The drinking, the carousing, and the brawling start early. There are tables set up out in the back of the saloon. The chickens are cackling and the little old lady who does the laundry is smoking her big black cigar. The bottles of rum are on the table and the beer is flowing. Everyone is dancing and drinking — all on their way to sharing another memorable evening. The girls won't let Scotty and me drink the rum. They say it isn't good for us. They let the seamen do the rum buying and Scotty and I just drink beer. You should see some of these seamen, and the Jamaicans too, drinking that rum straight. Believe me, that stuff is powerful. If you take an empty bottle and drop a lighted match into it, the flames spurt almost a foot in the air from the fumes left in the bottle.

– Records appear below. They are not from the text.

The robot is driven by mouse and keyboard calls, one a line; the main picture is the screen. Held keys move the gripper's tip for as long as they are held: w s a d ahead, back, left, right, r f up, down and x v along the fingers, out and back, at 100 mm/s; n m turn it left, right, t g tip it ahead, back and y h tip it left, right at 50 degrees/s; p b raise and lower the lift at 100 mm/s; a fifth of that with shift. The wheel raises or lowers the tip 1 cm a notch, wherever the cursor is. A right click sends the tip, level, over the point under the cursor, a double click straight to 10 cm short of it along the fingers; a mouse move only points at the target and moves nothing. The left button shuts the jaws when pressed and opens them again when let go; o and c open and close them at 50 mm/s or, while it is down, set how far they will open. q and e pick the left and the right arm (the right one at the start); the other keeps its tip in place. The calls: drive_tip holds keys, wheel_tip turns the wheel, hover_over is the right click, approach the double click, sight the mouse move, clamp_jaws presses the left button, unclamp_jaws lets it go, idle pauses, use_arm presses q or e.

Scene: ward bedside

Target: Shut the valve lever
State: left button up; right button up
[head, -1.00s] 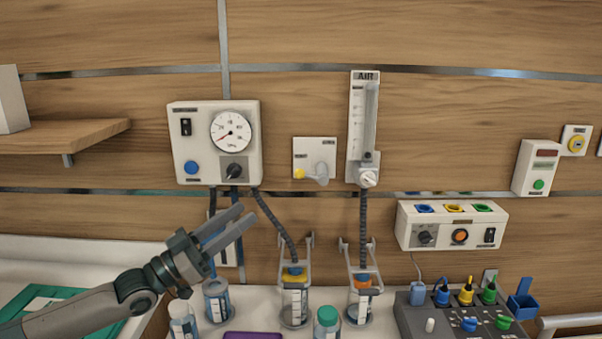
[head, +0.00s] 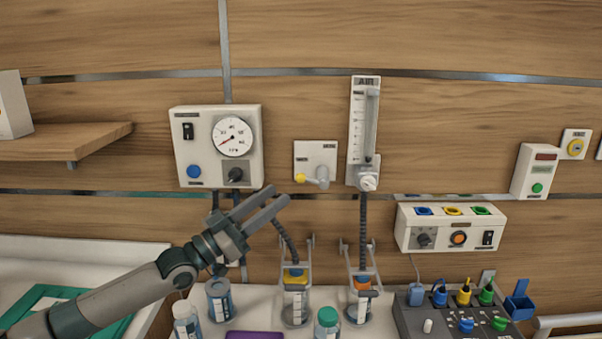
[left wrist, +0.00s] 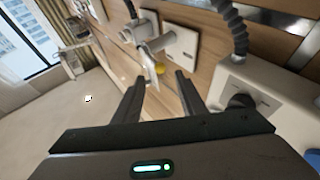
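The valve lever (head: 301,178) has a yellow end and a grey hub, on a small white wall plate (head: 316,158) between the gauge box and the AIR flowmeter. The yellow end points left in the head view. My left gripper (head: 279,194) is below and left of the lever, its two fingers apart with nothing between them. My right gripper is not in view.
The gauge box (head: 216,185) is left of the lever, with black hoses under it. The AIR flowmeter (head: 363,130) is close on the right. Bottles, including a green-capped one (head: 327,318), stand on the counter below. A wooden shelf (head: 80,138) is at far left.

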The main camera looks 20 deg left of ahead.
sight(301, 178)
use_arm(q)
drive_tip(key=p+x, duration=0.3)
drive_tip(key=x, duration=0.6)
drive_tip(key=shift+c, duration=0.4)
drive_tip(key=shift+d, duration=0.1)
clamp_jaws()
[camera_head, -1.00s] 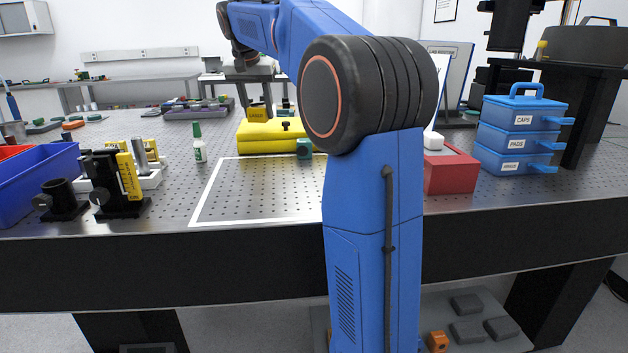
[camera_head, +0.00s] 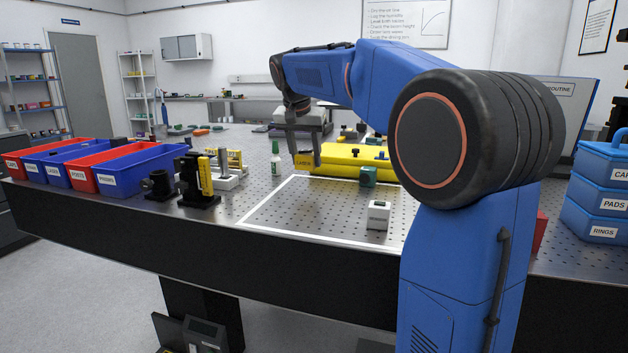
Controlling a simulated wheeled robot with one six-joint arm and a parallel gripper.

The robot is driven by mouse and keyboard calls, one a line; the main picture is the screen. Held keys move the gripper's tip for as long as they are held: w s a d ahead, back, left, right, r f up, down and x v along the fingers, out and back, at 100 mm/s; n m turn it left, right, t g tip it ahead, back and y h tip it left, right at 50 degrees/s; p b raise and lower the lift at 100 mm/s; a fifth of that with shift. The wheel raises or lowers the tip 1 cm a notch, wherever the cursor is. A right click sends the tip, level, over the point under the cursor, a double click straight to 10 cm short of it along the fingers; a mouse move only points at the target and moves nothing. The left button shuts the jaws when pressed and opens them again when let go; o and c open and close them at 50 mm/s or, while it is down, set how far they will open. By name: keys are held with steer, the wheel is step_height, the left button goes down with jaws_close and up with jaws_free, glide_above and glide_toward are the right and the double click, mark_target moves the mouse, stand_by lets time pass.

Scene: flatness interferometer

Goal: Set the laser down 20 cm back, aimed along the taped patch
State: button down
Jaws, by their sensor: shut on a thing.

About three in the morning, Scotty and Blossom, Marjorie, and I go upstairs and hit the sack. With the shutters of the windows wide open and the lights turned out and that big Jamaican moon shining through the open windows, it has turned out to be a beautiful night. The four of us sit on the double bed with our backs against the wall and talk and drink beer. It is noisy downstairs and the music sounds loud and brassy as it comes from the speakers in the back yard and the bar. Scotty and I talk a little about finding a job on the ship that will take us out of here. Marjorie pouts a little and says that she doesn't want that to happen. I ask her how she would like to have a baby by the red-headed American. This has been a joke here for the past three or four days. Aggie and several of the older women said that they would like to see Marjorie have a baby by me. It would give her something nice to remember me by. And they want to see what a red-headed Jamaican baby would look like. Marjorie says she doesn't think she would like that at all and we shouldn't even talk about it. We sit there until about 4:30 and then decide to call it a night. Just when it is beginning to get real quiet downstairs, someone starts to scream and yell. One of the women is hollering at one of the fellows and it looks like there is another fight in the making, But this one turns out a little differently. The woman is knocking the hell out of her husband right in front of Aggie's saloon because he has given another woman a baby. She doesn't like that at all!
*The streets are quiet at this early hour — 2:30. Occasionally a car goes by, a cat screeches and runs across the street. I pass the prison. I have learned these five weeks that one should not walk the streets alone at late night. Damn it, I want to see if anything will happen, that's why I started this trip. There are gangs that roam the streets, waiting for a drunk seamen or one who is alone. They climb in the trees or on the roofs of the houses. As you walk by they drop on you. I know that to walk in the middle of the street is safer. On the waterfront Scotty and I are safe. We are friends of Aggie's and very few would do harm to us. Here in the back streets there are no friends. The guys on the waterfront tell me that if I am walking alone at night and one or two begin to follow me, I must keep the same pace. When I hear the whistle it will mean others of the gang will be coming. I am about a mile from Aggies's when I hear them. I glance over my shoulder. There are two of them, walking on the sidewalk — close to the buildings — in the shadows. My heart gives a lurch and jumps into my throat. I don't think I'm so damn cocky now. I continue walking in the middle of the street. I hear the whistle — what the hell do I do now? I come to a small side street. The main thoroughfare of Kingston is at the other end, two blocks through an alley with one dim light in the middle casting its eerie shadows. I start into the alley. They close up quickly — two of them. I know I won't reach the midday point before they will be upon me. I turn, face them and walk right past them. They are stunned, momentarily. They turn and follow me. I have taken but five or six steps. I turn and once again start past them. I am almost by when one of them reaches out. I jump back to face them. My heart is pounding in my ears. I look right at them but don't even know what they look like. One says, "Don't be scared, sailor." I take my watch off and put it in my pocket. He says, "All we want is cigarette". I tell them I have no cigarettes. I put my hand inside my shirt. I say, "If you think I have anything else you want, come and try to take it." We stand there, the three of us, no one moving. They laugh, and walk away. I watch until they go around the corner. I am shaking, but not from fear. From exuberance. I did not run. I thought I was going to, but I did not. I was afraid but I faced them. I can face anything.
I reach Aggies's about ten minutes later. Tell Scotty what took place. He is all for going out to find them. There is no use in that. We have a beer.
Scotty left early this morning. Sad farewell. Many of his friends come down at the dock to see him off. Blossom is crying and very sorry to see him leave Jamaica. We had a little party last night but there was no joy. We have had one great ball during the five weeks together on the island. Now I am on my own again. I go back to Aggies's. I am looking for a ship that is leaving for any other port of the world and that will take me along.
On Saturday afternoon I speak to the German captain of a ship out of Hamburg, Germany. He looks at me for a minute. He says that he is ready to leave. "If you get cleared with immigration by 4:30 this afternoon, we will take you with us to Cardiff, Wales. It has to be this afternoon. Today is Saturday and the immigration offices are closed tomorrow."
I can hardly believe my ears. I race down the gangway, all the way to the immigration offices. Back to the ship. I show my papers, all in order, to the captain. He says I can get my luggage and gear and come aboard that evening. I walk over to Aggies's saloon. I stop and talk to Aggie and the girls. I kiss them all a fond farewell, have a last glass of beer, and then go down to the docks, walking for the last time down Princess Street.